Do this:
Gather each line in the entries that includes the string "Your".

Data for processing:
--*--

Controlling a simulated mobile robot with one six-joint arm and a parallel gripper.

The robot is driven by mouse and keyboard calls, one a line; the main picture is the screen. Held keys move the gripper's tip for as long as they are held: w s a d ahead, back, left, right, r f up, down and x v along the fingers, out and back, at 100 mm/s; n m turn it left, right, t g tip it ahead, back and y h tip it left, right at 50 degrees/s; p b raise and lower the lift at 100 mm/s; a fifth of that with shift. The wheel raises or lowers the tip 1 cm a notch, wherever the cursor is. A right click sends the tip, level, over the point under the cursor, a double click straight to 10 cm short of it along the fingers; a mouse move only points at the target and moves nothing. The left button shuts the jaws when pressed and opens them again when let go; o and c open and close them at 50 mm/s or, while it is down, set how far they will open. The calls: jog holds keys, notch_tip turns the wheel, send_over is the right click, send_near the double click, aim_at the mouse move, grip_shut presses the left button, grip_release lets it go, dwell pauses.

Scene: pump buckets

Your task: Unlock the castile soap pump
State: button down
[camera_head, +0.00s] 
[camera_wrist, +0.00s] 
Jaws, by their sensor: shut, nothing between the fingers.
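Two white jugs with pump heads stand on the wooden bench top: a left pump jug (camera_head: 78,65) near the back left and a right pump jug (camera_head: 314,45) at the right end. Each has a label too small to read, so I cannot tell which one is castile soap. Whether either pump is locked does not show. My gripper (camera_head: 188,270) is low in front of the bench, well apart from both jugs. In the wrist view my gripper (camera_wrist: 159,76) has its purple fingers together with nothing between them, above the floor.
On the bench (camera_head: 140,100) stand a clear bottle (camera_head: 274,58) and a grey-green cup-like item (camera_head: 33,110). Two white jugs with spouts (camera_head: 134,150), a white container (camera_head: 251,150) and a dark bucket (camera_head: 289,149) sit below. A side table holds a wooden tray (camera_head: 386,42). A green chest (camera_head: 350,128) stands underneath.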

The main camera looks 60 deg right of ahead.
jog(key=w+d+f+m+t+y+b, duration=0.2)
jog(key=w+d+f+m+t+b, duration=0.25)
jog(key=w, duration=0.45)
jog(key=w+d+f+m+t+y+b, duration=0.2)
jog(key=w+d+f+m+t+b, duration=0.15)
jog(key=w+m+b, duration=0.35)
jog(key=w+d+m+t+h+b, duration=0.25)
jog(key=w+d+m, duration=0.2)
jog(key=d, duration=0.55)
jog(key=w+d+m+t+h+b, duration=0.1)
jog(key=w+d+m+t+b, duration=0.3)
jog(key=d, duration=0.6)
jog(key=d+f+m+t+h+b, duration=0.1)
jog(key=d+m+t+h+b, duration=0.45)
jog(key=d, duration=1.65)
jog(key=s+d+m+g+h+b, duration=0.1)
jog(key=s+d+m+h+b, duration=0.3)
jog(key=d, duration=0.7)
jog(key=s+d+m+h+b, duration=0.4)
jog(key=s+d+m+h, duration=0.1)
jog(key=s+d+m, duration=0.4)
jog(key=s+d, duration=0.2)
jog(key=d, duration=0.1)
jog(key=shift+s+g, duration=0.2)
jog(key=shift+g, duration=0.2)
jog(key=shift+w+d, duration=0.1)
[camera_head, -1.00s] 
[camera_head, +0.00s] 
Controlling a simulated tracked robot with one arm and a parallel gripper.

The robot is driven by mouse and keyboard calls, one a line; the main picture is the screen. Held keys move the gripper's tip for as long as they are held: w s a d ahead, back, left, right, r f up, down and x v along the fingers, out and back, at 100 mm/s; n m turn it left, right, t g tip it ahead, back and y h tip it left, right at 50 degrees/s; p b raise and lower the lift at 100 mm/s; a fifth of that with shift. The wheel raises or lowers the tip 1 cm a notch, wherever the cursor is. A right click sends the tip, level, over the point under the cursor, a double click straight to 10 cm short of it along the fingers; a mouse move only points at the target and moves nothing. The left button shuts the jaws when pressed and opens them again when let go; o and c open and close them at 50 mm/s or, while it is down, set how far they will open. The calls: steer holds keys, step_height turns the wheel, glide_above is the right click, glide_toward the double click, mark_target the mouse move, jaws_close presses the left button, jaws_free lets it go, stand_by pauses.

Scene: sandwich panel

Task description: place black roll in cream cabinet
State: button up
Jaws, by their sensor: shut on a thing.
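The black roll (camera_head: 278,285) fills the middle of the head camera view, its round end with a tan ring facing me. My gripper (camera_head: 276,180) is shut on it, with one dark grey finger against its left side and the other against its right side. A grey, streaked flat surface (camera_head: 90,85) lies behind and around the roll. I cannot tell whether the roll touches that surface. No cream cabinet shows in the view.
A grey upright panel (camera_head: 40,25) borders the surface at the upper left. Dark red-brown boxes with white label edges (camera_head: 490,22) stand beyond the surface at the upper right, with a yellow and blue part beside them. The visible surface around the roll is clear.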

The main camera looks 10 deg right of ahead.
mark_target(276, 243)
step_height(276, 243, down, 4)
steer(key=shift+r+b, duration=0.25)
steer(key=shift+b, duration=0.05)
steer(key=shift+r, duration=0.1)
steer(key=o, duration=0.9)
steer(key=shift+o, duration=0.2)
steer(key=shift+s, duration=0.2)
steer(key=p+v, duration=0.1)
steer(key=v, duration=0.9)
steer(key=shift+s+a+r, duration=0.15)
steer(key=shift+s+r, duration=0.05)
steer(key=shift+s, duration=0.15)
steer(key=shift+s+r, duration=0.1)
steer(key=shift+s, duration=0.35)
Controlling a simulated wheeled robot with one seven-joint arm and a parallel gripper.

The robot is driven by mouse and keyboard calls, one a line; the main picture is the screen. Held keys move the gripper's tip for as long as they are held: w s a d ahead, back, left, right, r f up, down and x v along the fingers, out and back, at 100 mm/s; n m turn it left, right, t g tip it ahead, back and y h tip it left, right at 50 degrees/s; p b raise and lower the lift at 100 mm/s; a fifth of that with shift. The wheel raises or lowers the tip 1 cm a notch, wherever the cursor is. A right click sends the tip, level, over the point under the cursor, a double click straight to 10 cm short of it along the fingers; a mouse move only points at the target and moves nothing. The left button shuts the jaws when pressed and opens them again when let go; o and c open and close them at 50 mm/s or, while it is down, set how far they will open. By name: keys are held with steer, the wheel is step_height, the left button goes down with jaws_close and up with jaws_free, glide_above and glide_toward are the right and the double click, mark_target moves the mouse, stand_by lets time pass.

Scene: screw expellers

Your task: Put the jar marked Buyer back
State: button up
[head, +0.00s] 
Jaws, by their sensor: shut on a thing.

--*--

Finished task:
Your task: Unlock the castile soap pump
Your task: Put the jar marked Buyer back

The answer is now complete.